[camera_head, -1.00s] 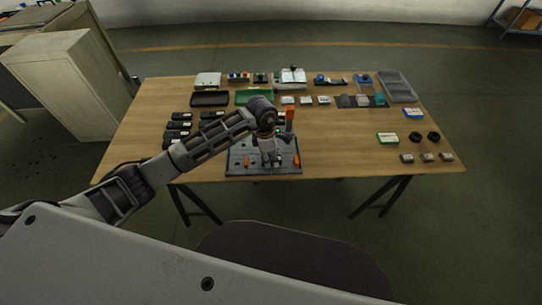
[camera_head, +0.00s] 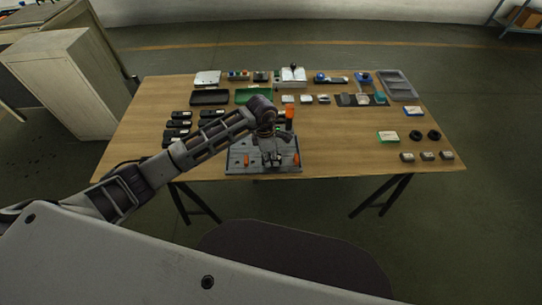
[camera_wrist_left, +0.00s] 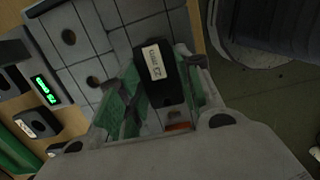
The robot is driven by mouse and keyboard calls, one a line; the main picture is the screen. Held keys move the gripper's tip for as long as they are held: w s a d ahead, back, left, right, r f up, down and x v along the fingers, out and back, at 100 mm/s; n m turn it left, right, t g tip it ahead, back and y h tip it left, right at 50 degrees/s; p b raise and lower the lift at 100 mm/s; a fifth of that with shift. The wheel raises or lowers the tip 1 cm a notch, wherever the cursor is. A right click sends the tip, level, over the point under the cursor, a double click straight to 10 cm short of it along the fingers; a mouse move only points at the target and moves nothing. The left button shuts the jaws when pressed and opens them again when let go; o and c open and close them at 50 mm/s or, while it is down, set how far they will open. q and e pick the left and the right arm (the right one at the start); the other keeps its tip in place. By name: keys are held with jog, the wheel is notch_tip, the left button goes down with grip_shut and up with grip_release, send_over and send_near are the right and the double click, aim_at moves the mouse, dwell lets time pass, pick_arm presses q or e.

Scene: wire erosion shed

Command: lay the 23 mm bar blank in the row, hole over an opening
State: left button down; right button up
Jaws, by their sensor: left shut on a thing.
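My left gripper (camera_head: 271,160) is over the grey board (camera_head: 236,168) at the front of the table. In the left wrist view its green-padded fingers (camera_wrist_left: 160,92) are shut on a black bar blank (camera_wrist_left: 157,66) with a white label, whose small print I cannot read surely. The blank's hole is not clearly visible. The grey board (camera_wrist_left: 113,60) below has dark round openings and seams between its plates. I cannot tell whether the blank touches the board. My right gripper is not in view.
Several black blocks (camera_head: 178,124) lie left of the board. An orange upright part (camera_head: 289,113) stands close behind the gripper. A dark tray (camera_head: 210,97) and a green tray (camera_head: 246,96) lie behind. The tabletop right of the board (camera_head: 335,145) is clear.

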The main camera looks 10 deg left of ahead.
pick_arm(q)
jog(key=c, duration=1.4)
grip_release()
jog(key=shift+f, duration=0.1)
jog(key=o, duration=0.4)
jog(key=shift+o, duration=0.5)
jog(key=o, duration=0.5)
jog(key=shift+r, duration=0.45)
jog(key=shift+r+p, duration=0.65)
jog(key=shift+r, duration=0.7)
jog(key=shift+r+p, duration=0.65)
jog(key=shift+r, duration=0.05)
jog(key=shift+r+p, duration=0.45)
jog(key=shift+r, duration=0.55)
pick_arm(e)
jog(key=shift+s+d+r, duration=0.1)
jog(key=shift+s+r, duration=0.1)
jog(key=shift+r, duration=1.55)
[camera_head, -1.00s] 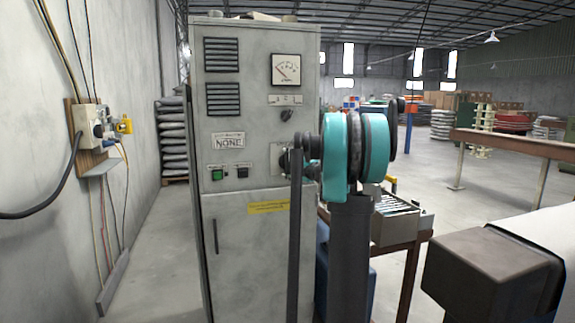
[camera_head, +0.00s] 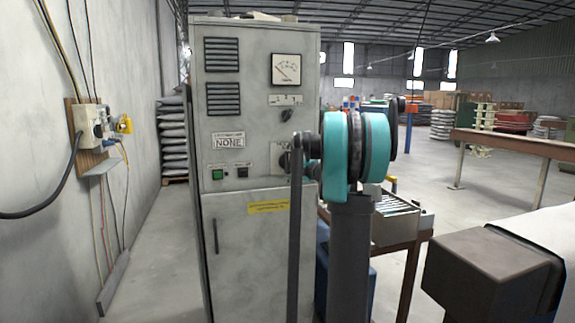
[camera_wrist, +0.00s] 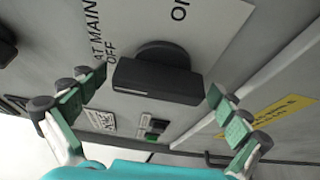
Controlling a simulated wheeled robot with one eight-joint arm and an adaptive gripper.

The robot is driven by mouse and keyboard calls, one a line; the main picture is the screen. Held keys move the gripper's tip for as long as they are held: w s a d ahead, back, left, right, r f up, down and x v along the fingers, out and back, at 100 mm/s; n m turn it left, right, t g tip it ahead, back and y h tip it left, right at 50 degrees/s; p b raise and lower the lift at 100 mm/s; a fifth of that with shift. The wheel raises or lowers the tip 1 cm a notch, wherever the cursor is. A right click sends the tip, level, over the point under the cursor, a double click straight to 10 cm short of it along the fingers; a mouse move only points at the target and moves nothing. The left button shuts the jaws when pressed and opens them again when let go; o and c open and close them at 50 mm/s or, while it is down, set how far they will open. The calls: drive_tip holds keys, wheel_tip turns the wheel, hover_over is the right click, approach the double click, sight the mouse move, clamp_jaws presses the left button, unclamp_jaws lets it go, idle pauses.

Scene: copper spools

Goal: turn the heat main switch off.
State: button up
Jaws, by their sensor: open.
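The heat main switch is a black rotary knob (camera_wrist: 157,80) on a pale plate lettered "...AT MAIN", "OFF" and "ON" in the wrist view. Its bar lies roughly crosswise in that view, with "OFF" by its left end and "ON" above, to the right. My gripper (camera_wrist: 158,88) is open, with one green-padded finger on each side of the knob and gaps visible between pads and knob. In the head view the switch plate (camera_head: 277,158) is on the front of the grey cabinet (camera_head: 240,120), and my arm partly hides it.
The cabinet also has a green button (camera_head: 217,174), a black button (camera_head: 242,172), a smaller knob (camera_head: 287,114) and a gauge (camera_head: 286,69). A table with a metal tray (camera_head: 398,222) stands right of the cabinet. A wall box with cables (camera_head: 88,122) is at left.

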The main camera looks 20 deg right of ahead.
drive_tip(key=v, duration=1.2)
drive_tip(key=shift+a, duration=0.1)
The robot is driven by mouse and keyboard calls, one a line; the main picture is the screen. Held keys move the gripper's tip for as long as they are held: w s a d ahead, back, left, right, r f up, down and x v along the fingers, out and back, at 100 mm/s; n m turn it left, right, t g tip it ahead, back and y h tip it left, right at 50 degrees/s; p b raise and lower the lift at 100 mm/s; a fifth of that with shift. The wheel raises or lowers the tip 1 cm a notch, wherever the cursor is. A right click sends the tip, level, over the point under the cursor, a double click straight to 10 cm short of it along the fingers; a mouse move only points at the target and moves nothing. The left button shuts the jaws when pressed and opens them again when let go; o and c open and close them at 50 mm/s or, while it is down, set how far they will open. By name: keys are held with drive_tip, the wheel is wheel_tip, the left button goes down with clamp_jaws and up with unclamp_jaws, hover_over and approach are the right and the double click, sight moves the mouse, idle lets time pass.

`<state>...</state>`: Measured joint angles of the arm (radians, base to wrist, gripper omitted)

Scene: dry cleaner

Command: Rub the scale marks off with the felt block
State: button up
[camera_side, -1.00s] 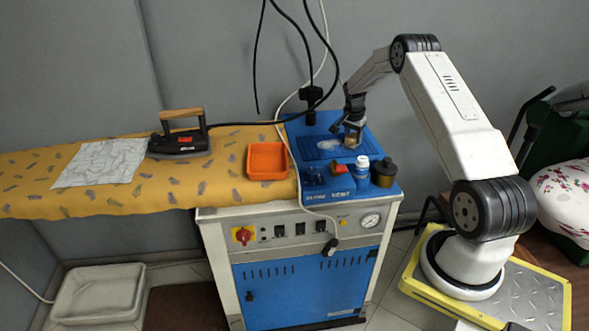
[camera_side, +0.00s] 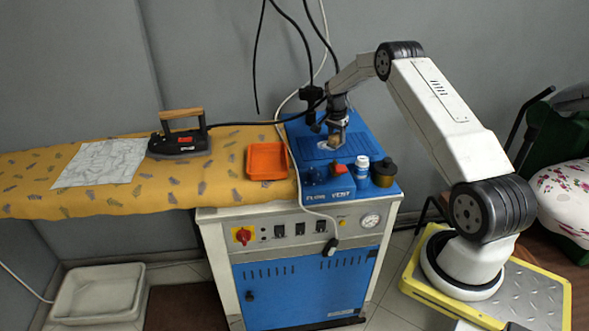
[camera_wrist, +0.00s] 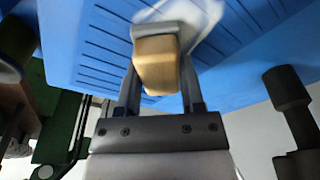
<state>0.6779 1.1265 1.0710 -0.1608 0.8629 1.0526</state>
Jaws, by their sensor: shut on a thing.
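My gripper (camera_side: 336,140) is shut on the felt block (camera_wrist: 157,66), a tan block with a grey pad at its far end. In the wrist view, the block sits between the two fingers of my gripper (camera_wrist: 160,100). The blue slotted top (camera_wrist: 88,48) of the machine lies beyond it. Whitish scale marks (camera_wrist: 205,20) show blurred around the pad. In the side view, the pale marks (camera_side: 323,147) show just left of the block, which hides part of them. I cannot tell whether the pad touches the surface.
An orange tray (camera_side: 267,161) is to the left. An iron (camera_side: 180,138) rests on the yellow board (camera_side: 130,192). A white cable crosses the top's left edge.

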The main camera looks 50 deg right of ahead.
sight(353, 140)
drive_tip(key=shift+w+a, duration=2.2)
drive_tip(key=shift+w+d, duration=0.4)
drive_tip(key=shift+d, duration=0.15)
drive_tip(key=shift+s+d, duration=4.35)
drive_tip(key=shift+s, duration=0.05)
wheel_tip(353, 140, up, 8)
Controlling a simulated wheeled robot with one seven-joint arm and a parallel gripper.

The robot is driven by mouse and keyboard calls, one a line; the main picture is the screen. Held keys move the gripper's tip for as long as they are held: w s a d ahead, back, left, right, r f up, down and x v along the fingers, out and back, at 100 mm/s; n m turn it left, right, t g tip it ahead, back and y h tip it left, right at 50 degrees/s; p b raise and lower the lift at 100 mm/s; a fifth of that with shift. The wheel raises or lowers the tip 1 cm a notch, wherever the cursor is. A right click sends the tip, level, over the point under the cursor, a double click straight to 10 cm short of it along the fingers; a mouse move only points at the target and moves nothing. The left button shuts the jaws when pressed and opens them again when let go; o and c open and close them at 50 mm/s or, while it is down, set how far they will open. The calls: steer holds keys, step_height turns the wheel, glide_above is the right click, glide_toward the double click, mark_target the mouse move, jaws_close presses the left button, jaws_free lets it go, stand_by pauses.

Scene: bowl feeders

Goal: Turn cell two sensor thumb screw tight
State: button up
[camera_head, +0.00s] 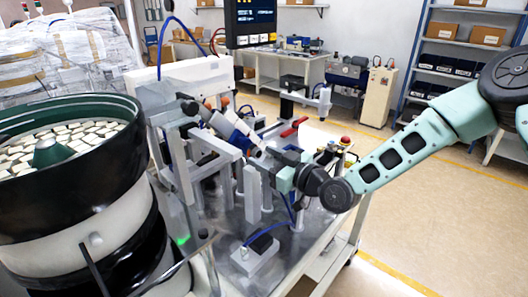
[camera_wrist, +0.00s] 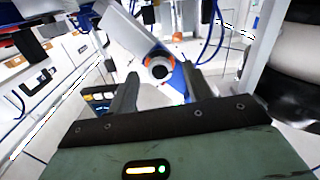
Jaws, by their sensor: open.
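In the wrist view a round part with an orange ring and dark centre (camera_wrist: 158,68) sits at the end of a white and blue body (camera_wrist: 136,34). I cannot tell for sure whether it is the sensor thumb screw. My gripper (camera_wrist: 160,76) is open, with one dark finger on each side of this round part in the picture. Whether they touch it cannot be told. In the head view my gripper (camera_head: 264,154) is at the fixture over the machine table, close to the lower end of the white and blue body (camera_head: 232,128).
A large dark green bowl feeder (camera_head: 68,108) full of pale parts stands at the left. Grey posts and brackets (camera_head: 208,165) crowd the metal table (camera_head: 305,240). A red-handled clamp (camera_head: 293,127) is behind my gripper. Open floor (camera_head: 440,220) lies at the right.

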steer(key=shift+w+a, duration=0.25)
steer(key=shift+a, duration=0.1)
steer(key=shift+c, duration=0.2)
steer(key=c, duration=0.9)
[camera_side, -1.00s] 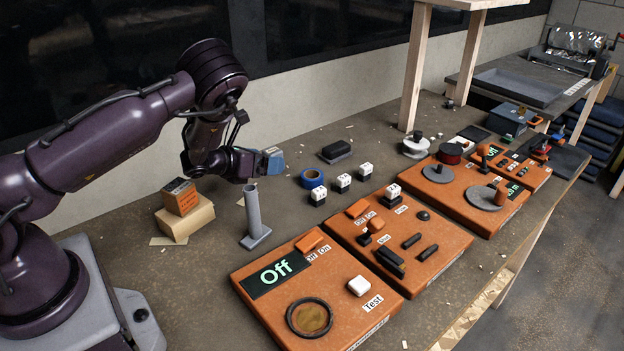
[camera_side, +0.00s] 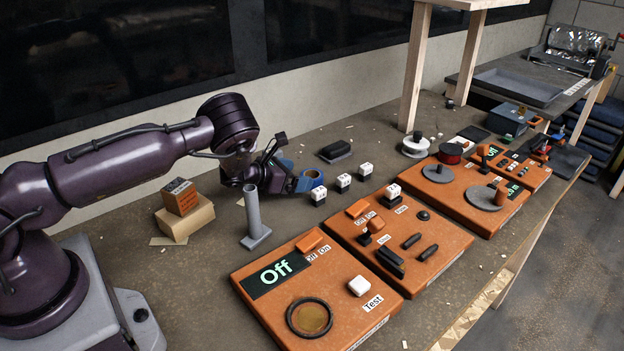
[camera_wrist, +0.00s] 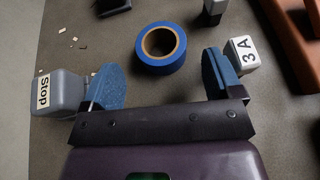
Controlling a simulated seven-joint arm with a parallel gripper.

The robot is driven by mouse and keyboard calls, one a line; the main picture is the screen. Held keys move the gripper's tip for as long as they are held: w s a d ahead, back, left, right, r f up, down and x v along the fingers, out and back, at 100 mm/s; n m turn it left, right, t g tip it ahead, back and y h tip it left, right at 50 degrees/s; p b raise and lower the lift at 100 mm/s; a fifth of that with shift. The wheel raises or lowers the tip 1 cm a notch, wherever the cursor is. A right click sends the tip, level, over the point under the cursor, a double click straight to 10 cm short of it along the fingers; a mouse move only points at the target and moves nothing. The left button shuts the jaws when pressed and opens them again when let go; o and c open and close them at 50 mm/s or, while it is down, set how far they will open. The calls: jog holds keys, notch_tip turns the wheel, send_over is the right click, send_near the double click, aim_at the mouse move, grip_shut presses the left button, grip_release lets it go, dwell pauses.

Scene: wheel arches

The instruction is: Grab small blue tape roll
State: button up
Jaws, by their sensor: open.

++++++++++++++++++++

• Task description: Report all lines of the data that include the word "parallel".

• The reply:
Controlling a simulated wheeled robot with one seven-joint arm and a parallel gripper.
Controlling a simulated seven-joint arm with a parallel gripper.

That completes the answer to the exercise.